Data provided:
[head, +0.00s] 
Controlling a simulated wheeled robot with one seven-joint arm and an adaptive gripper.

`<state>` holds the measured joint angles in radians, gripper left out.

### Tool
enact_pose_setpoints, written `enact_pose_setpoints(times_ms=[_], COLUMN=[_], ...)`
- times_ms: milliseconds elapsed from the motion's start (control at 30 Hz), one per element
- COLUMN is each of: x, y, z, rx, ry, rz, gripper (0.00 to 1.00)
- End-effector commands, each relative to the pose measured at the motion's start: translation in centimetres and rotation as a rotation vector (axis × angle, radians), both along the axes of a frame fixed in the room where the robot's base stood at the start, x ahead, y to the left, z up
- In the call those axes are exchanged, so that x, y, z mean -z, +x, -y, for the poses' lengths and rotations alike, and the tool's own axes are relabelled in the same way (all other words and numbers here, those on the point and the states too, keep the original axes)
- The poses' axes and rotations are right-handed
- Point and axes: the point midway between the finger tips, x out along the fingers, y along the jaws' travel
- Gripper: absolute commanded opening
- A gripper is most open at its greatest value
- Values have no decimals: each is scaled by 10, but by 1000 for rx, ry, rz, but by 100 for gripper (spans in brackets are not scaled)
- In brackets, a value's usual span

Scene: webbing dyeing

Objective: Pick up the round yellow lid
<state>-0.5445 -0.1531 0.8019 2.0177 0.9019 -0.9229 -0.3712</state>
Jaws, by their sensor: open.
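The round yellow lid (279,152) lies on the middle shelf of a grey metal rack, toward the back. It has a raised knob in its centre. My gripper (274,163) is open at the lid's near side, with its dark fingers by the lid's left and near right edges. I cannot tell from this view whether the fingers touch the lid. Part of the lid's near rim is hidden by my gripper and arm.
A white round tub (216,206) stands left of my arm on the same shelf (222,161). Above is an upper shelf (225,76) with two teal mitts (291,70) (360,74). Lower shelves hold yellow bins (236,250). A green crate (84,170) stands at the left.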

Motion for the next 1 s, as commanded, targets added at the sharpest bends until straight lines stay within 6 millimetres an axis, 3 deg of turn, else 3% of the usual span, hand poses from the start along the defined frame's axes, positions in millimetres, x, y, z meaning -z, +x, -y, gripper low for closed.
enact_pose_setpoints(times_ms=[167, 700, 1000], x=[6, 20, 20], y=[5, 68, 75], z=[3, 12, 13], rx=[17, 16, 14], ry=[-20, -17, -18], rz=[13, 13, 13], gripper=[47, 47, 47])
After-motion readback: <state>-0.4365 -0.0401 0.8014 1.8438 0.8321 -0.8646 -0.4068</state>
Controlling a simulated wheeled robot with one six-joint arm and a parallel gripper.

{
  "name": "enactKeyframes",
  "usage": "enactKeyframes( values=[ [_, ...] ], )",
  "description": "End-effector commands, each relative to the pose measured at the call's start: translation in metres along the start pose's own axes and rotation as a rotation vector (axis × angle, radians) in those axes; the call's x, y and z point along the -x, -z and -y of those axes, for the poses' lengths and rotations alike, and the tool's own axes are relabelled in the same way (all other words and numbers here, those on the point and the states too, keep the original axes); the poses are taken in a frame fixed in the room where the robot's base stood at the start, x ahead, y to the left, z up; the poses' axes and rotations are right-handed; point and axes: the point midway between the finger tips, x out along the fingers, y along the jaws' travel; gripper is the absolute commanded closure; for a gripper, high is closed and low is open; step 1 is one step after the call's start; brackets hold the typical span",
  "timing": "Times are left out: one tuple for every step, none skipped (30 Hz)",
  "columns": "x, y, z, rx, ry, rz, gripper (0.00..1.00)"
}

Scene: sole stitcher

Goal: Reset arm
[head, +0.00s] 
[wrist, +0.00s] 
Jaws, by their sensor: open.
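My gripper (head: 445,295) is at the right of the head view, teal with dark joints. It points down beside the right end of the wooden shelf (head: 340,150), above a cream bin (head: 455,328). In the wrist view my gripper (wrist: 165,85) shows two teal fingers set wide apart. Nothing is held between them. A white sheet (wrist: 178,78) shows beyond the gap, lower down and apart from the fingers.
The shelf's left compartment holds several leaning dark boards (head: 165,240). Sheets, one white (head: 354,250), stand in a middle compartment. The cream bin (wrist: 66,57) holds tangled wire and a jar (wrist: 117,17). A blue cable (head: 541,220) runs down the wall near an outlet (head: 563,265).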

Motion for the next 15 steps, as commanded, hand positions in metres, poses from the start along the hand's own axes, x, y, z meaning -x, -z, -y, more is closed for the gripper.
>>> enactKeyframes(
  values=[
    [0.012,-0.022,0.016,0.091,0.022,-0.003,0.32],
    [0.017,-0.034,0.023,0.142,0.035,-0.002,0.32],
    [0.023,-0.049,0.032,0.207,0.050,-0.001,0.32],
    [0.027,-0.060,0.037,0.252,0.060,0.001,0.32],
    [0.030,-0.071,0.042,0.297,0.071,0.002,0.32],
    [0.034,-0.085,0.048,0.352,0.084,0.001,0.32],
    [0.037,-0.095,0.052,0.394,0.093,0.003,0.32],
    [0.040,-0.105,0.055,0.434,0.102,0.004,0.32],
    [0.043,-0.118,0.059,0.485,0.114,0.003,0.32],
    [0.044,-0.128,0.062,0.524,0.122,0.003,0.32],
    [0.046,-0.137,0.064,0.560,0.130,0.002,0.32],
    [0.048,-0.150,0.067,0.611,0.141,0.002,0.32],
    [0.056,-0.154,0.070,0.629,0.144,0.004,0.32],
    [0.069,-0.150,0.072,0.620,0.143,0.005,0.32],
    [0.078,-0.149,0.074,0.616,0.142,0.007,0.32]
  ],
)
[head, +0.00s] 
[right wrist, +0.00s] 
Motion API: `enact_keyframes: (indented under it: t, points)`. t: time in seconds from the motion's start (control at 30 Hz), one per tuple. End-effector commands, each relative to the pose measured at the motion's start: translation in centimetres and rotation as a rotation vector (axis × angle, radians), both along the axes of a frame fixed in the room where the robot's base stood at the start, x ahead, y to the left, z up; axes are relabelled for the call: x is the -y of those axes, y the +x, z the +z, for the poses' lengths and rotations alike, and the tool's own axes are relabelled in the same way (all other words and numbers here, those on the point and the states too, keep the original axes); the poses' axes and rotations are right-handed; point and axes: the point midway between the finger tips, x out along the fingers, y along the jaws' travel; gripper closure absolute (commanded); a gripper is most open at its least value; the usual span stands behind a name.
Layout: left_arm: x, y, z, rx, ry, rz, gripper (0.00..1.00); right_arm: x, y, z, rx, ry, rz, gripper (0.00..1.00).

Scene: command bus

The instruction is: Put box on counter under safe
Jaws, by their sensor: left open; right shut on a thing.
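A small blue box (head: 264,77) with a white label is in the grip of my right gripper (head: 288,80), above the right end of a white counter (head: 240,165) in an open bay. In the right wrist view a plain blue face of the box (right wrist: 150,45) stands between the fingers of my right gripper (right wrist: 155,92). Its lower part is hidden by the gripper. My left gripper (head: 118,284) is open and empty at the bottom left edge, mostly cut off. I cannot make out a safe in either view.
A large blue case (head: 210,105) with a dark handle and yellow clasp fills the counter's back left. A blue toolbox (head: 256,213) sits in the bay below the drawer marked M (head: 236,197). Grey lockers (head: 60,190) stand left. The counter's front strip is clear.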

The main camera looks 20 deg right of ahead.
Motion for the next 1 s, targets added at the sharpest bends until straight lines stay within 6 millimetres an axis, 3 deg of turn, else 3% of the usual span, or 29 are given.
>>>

What is expected:
Your task is to quote, without any alteration, the lines running from the top of the records to the line that holds "- End-effector commands, each", both included.

Finished answer:
[head, +0.00s] 
Controlling a simulated wheeled robot with one seven-joint arm and an adaptive gripper.

`<state>` holds the measured joint angles in radians, gripper left out.

### Tool
enact_pose_setpoints, written `enact_pose_setpoints(times_ms=[_], COLUMN=[_], ...)`
- times_ms: milliseconds elapsed from the motion's start (control at 30 Hz), one per element
- COLUMN is each of: x, y, z, rx, ry, rz, gripper (0.00 to 1.00)
- End-effector commands, each relative to the pose measured at the motion's start: translation in centimetres and rotation as a rotation vector (axis × angle, radians), both along the axes of a frame fixed in the room where the robot's base stood at the start, x ahead, y to the left, z up

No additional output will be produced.